• **WHAT TO WORK ON**
Without altering anything, output the material below.

• **SUPPLIED INFORMATION**
* Start *

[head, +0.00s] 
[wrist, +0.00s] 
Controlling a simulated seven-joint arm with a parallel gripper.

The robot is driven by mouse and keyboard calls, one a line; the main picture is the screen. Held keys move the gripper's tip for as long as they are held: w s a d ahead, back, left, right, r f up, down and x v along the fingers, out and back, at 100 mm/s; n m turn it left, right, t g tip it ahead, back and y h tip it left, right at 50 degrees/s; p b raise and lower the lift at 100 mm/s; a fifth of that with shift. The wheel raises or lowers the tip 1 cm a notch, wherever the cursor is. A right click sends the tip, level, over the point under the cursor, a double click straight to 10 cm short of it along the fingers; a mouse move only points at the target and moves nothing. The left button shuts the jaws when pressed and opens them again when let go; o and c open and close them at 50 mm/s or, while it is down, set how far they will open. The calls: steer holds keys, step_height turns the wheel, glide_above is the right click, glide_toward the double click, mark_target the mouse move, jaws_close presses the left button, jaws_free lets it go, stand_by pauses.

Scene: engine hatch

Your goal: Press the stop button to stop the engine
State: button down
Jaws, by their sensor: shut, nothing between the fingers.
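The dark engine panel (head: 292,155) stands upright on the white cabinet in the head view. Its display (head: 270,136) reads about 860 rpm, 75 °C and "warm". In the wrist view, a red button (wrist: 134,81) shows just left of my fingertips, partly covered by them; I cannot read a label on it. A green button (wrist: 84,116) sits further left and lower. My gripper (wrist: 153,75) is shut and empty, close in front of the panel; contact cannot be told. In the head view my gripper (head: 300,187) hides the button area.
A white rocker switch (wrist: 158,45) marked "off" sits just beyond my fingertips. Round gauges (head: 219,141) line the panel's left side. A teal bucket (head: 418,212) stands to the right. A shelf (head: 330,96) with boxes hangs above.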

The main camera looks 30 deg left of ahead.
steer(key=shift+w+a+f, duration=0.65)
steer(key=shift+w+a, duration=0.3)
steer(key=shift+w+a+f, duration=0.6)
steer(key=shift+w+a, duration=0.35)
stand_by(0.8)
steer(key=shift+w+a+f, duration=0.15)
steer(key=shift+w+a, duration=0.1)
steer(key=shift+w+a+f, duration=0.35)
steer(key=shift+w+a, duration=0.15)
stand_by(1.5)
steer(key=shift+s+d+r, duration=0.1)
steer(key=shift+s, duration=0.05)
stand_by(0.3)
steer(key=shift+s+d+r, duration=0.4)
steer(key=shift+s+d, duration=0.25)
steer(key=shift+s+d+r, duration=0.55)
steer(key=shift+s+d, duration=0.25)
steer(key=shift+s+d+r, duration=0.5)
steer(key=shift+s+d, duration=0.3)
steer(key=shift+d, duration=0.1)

* End *

• **WRITTEN ANSWER**
[head, +0.00s] 
[wrist, +0.00s] 
Controlling a simulated seven-joint arm with a parallel gripper.

The robot is driven by mouse and keyboard calls, one a line; the main picture is the screen. Held keys move the gripper's tip for as long as they are held: w s a d ahead, back, left, right, r f up, down and x v along the fingers, out and back, at 100 mm/s; n m turn it left, right, t g tip it ahead, back and y h tip it left, right at 50 degrees/s; p b raise and lower the lift at 100 mm/s; a fifth of that with shift. The wheel raises or lowers the tip 1 cm a notch, wherever the cursor is. A right click sends the tip, level, over the point under the cursor, a double click straight to 10 cm short of it along the fingers; a mouse move only points at the target and moves nothing. The left button shuts the jaws when pressed and opens them again when let go; o and c open and close them at 50 mm/s or, while it is down, set how far they will open. The calls: steer holds keys, step_height turns the wheel, glide_above is the right click, glide_toward the double click, mark_target the mouse move, jaws_close presses the left button, jaws_free lets it go, stand_by pauses.

Scene: engine hatch

Your goal: Press the stop button to stop the engine
State: button down
Jaws, by their sensor: shut, nothing between the fingers.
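The dark engine panel (head: 292,155) stands upright on the white cabinet in the head view. Its display (head: 270,136) reads about 860 rpm, 75 °C and "warm". In the wrist view, a red button (wrist: 134,81) shows just left of my fingertips, partly covered by them; I cannot read a label on it. A green button (wrist: 84,116) sits further left and lower. My gripper (wrist: 153,75) is shut and empty, close in front of the panel; contact cannot be told. In the head view my gripper (head: 300,187) hides the button area.
A white rocker switch (wrist: 158,45) marked "off" sits just beyond my fingertips. Round gauges (head: 219,141) line the panel's left side. A teal bucket (head: 418,212) stands to the right. A shelf (head: 330,96) with boxes hangs above.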

The main camera looks 30 deg left of ahead.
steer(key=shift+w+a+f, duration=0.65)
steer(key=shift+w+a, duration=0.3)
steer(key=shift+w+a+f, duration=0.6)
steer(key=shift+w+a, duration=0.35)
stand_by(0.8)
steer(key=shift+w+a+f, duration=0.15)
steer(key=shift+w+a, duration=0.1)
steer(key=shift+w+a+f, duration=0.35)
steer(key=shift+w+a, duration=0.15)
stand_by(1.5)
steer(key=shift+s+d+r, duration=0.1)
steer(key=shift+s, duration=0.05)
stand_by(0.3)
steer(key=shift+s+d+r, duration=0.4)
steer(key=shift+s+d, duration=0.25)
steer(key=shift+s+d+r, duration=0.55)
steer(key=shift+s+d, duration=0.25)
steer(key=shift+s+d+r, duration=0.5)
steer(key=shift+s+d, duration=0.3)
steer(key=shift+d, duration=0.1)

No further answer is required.